Options settlement is handled by the Options Clearing Corporation (OCC). They keep track of the open interest in all equity options and match the long to short interest on expiration day. By default, the OCC initiates exercise of all options that expire .75 or more in the money. If you are long an option that expires worthless, or less than .75 in the money, you can do nothing. The option simply expires and you have lost whatever premium you paid for the option. If you are long and the option is .75 or more in the money, you should see an exercise report from your broker the Monday following expiration. If you owned a call, you should find a long stock position in your account. If you owned a put, you should find a short stock position. If you are short a put or call that expires .75 in the money, you should expect to be assigned the obligation to match someone's long exercise. If you are short a call, you should expect to lose a long stock position, or open a short position because someone is buying your stock at the strike price. If you are short a put, you should expect to obtain or increase a long stock position because someone is selling you their stock at the strike price.

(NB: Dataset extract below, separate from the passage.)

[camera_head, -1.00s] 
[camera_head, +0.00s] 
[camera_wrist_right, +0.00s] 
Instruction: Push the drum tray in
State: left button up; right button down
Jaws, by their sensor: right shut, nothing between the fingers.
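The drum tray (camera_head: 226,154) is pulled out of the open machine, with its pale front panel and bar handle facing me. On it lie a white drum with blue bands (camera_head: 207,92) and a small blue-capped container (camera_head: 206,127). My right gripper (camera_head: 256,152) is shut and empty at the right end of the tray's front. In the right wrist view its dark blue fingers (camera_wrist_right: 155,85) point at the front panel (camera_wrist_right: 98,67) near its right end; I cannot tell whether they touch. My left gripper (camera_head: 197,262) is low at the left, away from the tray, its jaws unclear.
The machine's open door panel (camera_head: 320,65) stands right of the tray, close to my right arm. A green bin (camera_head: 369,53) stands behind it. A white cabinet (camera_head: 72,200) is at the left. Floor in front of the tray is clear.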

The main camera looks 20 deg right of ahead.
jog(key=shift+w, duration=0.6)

Any option owner can decline to exercise an option that is in the money by notifying their broker. I don't know why anyone would get themselves in this, but it could happen. Any option owner can instruct their broker to exercise an option even if it is out of the money. It is also unlikely anyone would do this. For options that expire in the money by less than .75, the owner may choose to exercise, but it is not done by default. Generally, you can expect some number of options in that range to be exercised. If you are short one of those options, you may be assigned based on an allocation disseminated to the brokers by the OCC. Your broker, in turn, distributes those assignments among the short interest held by their clients. The process is supposed to be random.

You should confirm with your broker their policy of automatic exercise of your long options that are .75 in the money. I have heard of cases where brokers have claimed that a client is not entitled to exercise unless the client notifies them. If they make that claim they are basically stealing your right to exercise, and your profit. You should also be familiar with your broker's policy regarding elective exercise; how and when do you have to notify them that you want to exercise if it is not done automatically?

Those COHU puts and calls at the 17.50 strike price expired worthless on Friday. It is possible, though unlikely, that some small percent of the owners of those options elected to exercise them anyway. They might do that if they had some reason to believe the stock would gap open this morning one way or the other. There is then a small chance that anyone short those options could be assigned to buy or deliver shares of stock.